A couple of weeks ago, I literally did not even have lunch, I worked all day, having started at 4 am. I participated in a workshop on public policy theories, met with graduate students at CIDE, met with undergraduate students from IBERO, had FaceTime meetings with coauthors, etc. This past week, I was the local host for an international conference and worked 17 hour days (though I did eat). So, when I finally have had some time to think over what projects I wanted to tackle, I KNEW had to go back to using some sort of Hierarchy of Priorities method.

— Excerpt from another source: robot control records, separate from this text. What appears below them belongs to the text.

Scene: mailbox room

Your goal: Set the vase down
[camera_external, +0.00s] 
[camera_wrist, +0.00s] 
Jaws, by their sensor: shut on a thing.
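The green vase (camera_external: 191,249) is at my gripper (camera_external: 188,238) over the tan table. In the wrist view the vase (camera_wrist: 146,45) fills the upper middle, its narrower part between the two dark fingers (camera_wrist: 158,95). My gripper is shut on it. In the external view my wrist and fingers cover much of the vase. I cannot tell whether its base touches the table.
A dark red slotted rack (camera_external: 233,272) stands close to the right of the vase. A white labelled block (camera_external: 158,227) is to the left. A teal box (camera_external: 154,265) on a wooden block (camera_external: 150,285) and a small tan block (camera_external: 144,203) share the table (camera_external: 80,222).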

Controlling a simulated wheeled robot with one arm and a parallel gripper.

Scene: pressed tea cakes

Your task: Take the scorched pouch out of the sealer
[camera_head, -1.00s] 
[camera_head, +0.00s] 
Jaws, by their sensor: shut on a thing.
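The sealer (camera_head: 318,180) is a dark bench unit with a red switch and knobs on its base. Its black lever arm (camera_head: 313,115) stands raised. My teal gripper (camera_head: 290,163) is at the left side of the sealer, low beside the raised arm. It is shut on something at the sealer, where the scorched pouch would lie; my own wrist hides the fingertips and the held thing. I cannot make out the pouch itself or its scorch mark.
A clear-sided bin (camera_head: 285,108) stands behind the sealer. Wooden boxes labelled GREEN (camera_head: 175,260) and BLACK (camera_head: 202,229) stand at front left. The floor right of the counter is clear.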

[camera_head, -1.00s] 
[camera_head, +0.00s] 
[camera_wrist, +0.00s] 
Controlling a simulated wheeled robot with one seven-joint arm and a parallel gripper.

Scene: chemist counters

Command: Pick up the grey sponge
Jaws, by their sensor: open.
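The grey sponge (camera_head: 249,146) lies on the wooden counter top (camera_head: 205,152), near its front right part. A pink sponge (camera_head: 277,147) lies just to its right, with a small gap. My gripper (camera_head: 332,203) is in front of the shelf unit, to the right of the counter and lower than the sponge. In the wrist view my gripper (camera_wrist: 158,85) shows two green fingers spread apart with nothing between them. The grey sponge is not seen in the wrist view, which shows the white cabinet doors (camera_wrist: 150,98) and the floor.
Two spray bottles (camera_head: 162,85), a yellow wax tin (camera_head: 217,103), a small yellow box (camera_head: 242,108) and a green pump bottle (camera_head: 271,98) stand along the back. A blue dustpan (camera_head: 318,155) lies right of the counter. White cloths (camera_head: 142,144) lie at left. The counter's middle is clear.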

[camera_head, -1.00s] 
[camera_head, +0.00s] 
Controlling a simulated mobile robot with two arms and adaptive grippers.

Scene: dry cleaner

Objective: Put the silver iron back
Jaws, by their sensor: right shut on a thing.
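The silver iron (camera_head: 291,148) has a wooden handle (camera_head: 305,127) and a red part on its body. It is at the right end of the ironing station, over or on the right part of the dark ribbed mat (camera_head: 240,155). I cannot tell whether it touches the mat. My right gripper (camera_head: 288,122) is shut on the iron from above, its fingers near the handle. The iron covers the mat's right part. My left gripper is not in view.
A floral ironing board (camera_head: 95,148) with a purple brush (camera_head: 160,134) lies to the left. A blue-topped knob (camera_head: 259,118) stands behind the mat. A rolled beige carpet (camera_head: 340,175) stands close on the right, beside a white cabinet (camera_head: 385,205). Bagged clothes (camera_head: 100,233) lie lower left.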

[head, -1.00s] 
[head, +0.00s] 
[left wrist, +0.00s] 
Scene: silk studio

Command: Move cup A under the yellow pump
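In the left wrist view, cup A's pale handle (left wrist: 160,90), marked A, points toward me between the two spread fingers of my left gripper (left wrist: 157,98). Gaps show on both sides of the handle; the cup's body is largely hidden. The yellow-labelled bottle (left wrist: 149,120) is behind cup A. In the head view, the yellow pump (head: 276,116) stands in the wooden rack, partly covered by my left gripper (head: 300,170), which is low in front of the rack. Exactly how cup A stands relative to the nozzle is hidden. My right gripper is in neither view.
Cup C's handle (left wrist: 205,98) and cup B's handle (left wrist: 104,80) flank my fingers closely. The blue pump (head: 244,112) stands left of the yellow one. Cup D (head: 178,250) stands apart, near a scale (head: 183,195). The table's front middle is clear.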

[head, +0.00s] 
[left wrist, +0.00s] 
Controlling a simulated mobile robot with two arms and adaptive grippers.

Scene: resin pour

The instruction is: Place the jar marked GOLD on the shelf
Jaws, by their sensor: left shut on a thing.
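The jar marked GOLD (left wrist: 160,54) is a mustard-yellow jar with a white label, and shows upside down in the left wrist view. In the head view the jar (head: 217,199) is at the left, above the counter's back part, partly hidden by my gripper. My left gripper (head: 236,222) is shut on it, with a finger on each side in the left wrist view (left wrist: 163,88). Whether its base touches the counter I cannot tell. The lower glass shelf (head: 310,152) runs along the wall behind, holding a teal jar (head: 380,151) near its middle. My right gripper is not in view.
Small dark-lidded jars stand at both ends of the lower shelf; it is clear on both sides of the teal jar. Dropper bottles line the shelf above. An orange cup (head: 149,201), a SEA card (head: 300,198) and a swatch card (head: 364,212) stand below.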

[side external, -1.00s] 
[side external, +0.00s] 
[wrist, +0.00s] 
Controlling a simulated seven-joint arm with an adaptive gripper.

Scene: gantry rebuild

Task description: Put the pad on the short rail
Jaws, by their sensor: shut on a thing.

If you’ve read the literature on decision analysis, Analytic Hierarchy Process (AHP) is a method designed to help make complex decisions. It’s used in a very broad range of scholarship. I am not nearly as systematic as to use AHP to decide which writing I need to do next, so my hierarchy of priorities is much less sophisticated. This is, more or less, the hierarchy I follow when tackling a writing project:

1. Coauthored papers that are at a Revise-&-Resubmit (R&R) stage.

These papers are usually at the highest rung of my priority ladder. The logic underneath this decision is quite straightforward: R&Rs usually mean that there’s a likelihood that we’ll get the paper published. A fast R&R turnaround can help us get the paper out and published faster. Plus, having a coauthor means that we both need to consider tenure clocks, etc. So when I am coauthoring a paper, I usually focus my efforts on these one.

Travel AcWri

2. Coauthored papers that have an impending deadline.

These papers are usually either second, or tied-to-the-top of the priority hierarchy. Since we have to get revisions in, I usually focus my time on getting these out relatively fast. For example, a coauthor of mine and I have to resubmit an R&R in the next couple of weeks to avoid having our paper considered as a new submission rather than a revise-and-resubmit. Therefore, this paper takes precedence over others.

#AcWri at the SFO airport

3. Single-authored papers that are currently under R&R.

These manuscripts need to get worked on relatively fast as well, because they’re important for my tenure clock. So I currently have 5 R&Rs and they’re occupying A LOT of my time. That’s why I never feel like I don’t have anything to write. I have 5 R&Rs, one per day of the week if I decide to work WOPED model (my post on WOPED vs MEPFED is here).

#AcWri on the plane

4. Memorandums, synthetic notes, Conceptual Synthesis Excel dump row entries.

Since manuscripts are made out of words and data, I usually focus on spending at least some time (1 hour if possible, if not more) writing “input material” (i.e. drafts of memorandums, handwritten notes on a specific project, transcriptions of interviews, composite versions of datasets, etc.)

Obviously, emails related to scholarly activities, and other types of writing are also important and should be valued, particularly when it comes to moving your research forward. But those are usually positioned in the lower rung of my writing priorities. Still need to be considered, but they are not at the top of my priority hierarchy. I’m also quite open to other suggestions on how to prioritize writing projects.